Film Blog Group Hug: Die Filme des Sommers

Bild: Sascha (Danke!)

Ich habe die deutsche Filmblogosphäre beschimpft, jetzt will ich sie vereinen. Seit meinem ursprünglichen Artikel hatte ich das große Glück, mit vielen Internetfilmschreibern näher in Kontakt zu treten und seitdem haben sich auch einige meiner Ansichten sogar ein bisschen geändert (mehr dazu vielleicht bald hier). Nicht geändert hat sich mein Anliegen, die Vernetzung zwischen den Filmbloggern nach außen sichtbar zu gestalten. Daher habe ich den Film Blog Group Hug ins Leben gerufen, bei dem ich Filmbloggern eine Frage schicke und ihre Antworten dann gesammelt hier veröffentliche. Das Konzept habe ich schamlos geklaut vom Criticwire Survey.

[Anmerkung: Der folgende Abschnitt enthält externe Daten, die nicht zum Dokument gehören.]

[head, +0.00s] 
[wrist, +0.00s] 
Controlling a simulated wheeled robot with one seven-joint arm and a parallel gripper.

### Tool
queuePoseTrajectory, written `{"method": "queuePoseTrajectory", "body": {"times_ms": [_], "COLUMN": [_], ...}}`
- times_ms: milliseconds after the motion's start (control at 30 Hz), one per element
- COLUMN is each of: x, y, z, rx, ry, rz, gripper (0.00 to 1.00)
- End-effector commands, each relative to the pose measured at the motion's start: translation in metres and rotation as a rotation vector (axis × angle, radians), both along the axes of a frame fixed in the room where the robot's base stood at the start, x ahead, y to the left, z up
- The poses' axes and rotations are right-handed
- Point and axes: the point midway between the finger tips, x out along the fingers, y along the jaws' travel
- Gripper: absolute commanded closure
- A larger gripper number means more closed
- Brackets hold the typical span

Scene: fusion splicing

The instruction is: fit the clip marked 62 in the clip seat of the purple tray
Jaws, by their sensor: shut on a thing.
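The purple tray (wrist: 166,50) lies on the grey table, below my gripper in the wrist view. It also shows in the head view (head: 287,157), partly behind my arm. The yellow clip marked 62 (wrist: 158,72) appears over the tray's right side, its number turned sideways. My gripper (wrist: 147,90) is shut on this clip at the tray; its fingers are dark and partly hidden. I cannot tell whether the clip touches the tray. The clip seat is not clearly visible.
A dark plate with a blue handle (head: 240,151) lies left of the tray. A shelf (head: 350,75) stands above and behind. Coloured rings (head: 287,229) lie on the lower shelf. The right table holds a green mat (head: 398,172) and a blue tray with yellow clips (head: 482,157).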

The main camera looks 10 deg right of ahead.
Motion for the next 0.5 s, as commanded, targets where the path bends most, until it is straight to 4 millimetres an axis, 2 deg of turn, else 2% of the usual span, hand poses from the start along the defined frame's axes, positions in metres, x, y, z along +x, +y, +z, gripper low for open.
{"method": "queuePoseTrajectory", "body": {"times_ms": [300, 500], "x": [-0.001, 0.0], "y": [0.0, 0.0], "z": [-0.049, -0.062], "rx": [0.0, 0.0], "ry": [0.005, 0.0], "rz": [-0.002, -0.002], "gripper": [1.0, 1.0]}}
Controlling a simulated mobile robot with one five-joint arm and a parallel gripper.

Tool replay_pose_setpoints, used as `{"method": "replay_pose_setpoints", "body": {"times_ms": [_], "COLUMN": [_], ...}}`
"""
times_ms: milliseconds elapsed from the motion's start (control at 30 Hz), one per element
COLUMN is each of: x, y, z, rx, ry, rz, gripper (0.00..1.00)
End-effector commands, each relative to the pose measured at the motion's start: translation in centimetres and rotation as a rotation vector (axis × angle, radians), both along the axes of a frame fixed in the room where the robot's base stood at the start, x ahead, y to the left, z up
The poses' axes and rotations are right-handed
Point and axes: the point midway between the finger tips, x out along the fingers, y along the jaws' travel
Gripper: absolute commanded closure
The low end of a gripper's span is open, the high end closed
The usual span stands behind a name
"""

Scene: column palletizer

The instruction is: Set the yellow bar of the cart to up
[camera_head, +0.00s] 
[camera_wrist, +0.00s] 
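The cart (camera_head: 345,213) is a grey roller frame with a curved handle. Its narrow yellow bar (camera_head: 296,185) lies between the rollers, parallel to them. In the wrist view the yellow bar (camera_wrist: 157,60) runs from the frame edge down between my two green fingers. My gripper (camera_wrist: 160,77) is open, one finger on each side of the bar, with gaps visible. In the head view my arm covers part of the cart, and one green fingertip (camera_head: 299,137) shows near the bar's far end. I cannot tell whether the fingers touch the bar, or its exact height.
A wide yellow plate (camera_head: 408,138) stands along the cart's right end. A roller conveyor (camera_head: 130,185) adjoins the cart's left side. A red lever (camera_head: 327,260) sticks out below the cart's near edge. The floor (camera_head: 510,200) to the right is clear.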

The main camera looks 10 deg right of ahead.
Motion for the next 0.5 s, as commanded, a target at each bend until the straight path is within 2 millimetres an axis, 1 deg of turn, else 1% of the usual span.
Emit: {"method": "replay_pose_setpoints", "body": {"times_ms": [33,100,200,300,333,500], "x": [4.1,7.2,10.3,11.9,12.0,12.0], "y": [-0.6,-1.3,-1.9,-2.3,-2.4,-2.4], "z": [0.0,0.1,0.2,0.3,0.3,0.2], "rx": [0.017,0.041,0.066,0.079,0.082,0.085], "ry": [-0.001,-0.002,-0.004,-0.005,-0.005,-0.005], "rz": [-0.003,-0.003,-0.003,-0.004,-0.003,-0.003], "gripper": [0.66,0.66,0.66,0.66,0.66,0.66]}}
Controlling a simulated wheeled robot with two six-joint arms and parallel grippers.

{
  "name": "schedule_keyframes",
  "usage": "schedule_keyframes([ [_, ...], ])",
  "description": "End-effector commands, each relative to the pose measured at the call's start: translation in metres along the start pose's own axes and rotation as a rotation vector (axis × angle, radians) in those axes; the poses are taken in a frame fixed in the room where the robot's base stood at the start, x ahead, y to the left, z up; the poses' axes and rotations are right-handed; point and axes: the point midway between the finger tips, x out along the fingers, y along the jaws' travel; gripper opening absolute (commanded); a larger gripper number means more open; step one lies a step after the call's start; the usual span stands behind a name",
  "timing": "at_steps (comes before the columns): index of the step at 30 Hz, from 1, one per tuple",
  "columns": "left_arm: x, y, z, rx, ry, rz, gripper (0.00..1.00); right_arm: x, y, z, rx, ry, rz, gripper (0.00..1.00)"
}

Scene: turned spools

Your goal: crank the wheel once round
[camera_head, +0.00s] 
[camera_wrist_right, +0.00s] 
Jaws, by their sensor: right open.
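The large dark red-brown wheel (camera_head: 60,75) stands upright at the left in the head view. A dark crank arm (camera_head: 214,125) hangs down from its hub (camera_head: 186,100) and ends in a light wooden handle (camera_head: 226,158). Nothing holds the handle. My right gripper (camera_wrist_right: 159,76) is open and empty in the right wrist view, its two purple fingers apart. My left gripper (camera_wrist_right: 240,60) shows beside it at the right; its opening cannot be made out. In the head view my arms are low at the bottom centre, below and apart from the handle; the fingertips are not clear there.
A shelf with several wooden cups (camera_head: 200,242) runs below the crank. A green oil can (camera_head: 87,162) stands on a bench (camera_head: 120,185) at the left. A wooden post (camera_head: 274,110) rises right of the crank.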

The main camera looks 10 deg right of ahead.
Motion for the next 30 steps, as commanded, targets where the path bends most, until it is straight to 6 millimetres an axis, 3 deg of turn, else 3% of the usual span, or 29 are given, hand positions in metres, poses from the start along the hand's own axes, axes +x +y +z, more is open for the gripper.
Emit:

Für Group Hug Numero eins habe ich zunächst jene Leute angemailt, mit denen ich im Laufe des letzten Dreivierteljahres Kontakt hatte, und die Frage relativ simpel und mainstreamig gehalten. Ich bedanke mich an dieser Stelle schon einmal für das positive Feedback und die vielen tollen Rückmeldungen. Wie es mit dem Konzept weitergehen könnte, steht am Ende des Posts.

Die erste Film-Blog-Group-Hug-Frage lautete:

Welcher Film hat euch diesen Blockbuster-Sommer am nachdrücklichsten beeindruckt, egal ob positiv oder negativ, und warum?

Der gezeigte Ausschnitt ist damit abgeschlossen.